Cruises — like trading — can be a lot of fun. But sometimes there are rough waters ahead and the fun stops. People can get seasick, and traders sometimes lose money.
The market has not been particularly smooth as of late, and neither has the cruise line business. Both seemed to be treading water as of late, and it might not be long before one or both of them sink. However, this trade idea might make you feel better.
Carnival Corp. (CCL – $32.44): Long Puts
The trade: Buy the August 32 puts for 90 cents or less.
The strategy: The long put is an option that benefits from the stock trading lower. The trade profits if the stock falls and the put premium increases to an amount more than was paid. Maximum profit is almost unlimited only because the stock can only fall to $0 (which is highly unlikely), and the maximum loss is 90 cents if CCL finishes at or above $32 at August expiration. Breakeven is $31.10 at expiration based on a cost of 90 cents.

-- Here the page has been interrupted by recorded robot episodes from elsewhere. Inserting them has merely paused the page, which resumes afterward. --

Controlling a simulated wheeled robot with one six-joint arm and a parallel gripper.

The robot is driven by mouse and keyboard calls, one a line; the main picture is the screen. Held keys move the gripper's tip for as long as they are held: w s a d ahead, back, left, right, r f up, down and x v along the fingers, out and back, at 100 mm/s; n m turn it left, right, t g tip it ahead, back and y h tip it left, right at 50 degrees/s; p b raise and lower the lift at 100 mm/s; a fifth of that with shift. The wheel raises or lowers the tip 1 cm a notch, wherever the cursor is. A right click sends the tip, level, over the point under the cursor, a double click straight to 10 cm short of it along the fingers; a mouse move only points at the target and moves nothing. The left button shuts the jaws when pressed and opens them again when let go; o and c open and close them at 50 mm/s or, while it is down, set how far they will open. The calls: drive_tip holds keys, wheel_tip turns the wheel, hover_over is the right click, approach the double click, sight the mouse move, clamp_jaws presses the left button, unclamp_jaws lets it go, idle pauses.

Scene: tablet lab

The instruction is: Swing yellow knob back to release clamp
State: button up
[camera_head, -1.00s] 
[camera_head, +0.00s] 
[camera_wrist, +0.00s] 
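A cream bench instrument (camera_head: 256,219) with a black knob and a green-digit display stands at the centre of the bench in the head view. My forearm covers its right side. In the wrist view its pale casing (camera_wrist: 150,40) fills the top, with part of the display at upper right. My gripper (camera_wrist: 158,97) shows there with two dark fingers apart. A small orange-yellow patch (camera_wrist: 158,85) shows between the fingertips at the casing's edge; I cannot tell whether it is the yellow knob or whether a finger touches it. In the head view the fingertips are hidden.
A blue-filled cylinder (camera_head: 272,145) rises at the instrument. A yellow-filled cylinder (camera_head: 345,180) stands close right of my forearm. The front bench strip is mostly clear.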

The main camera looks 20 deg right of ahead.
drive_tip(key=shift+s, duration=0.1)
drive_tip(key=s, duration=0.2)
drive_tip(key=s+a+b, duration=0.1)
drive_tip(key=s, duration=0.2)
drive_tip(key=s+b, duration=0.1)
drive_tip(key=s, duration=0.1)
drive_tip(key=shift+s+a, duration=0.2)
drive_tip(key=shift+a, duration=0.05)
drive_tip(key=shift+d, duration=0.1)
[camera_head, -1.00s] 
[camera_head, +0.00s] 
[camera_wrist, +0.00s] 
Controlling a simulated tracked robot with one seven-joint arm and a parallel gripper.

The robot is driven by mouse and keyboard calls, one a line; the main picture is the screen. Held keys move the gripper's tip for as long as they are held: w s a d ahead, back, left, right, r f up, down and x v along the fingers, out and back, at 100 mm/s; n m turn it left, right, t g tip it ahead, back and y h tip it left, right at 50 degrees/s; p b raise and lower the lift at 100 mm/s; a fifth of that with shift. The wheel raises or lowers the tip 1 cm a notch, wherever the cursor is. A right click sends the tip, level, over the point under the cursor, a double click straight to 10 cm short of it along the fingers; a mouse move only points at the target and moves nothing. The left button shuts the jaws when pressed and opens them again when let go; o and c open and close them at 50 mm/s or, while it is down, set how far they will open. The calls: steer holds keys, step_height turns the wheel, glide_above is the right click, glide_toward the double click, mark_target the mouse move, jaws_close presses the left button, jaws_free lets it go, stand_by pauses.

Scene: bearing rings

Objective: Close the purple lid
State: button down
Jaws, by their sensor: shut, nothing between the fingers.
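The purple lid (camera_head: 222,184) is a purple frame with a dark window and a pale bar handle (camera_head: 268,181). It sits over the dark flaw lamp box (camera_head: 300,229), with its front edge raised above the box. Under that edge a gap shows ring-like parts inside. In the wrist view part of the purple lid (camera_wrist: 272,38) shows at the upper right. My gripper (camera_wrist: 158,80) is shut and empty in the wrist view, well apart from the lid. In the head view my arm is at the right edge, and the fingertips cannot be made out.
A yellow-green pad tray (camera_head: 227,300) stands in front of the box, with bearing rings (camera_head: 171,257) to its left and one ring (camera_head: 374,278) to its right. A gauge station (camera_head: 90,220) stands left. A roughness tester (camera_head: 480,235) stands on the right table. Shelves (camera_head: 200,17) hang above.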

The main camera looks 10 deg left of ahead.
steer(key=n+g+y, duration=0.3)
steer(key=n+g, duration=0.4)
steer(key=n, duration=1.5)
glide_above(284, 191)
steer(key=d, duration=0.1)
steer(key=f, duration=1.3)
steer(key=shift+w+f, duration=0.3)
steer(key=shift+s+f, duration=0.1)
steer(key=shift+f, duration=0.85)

The rationale: Carnival Corp. (NYSE:CCL) controls about half of the cruise industry. Even though the travel industry as a whole has been gaining a little steam, cruise lines have not excelled. The question is: Will the economy be getting better anytime soon? Plus, CCL still is dealing with lawsuits and a tarnished image from the Costa Concordia accident earlier this year.
Technically, the stock is in the middle of a downtrend that started in the middle of June. After trading below its 200-day simple moving average last week, the stock closed basically right at it on Friday. Friday was the first positive day for the stock in the past 11 sessions. A bearish sign for the stock would be if it can trade below Friday’s low, which was $32.22. The next area of support is around $31.
This is a great bearish candlestick formation that has been set. All this trade idea needs now is for the stock to sink!
As of this writing, John Kmiecik did not hold a position in any of the aforementioned securities.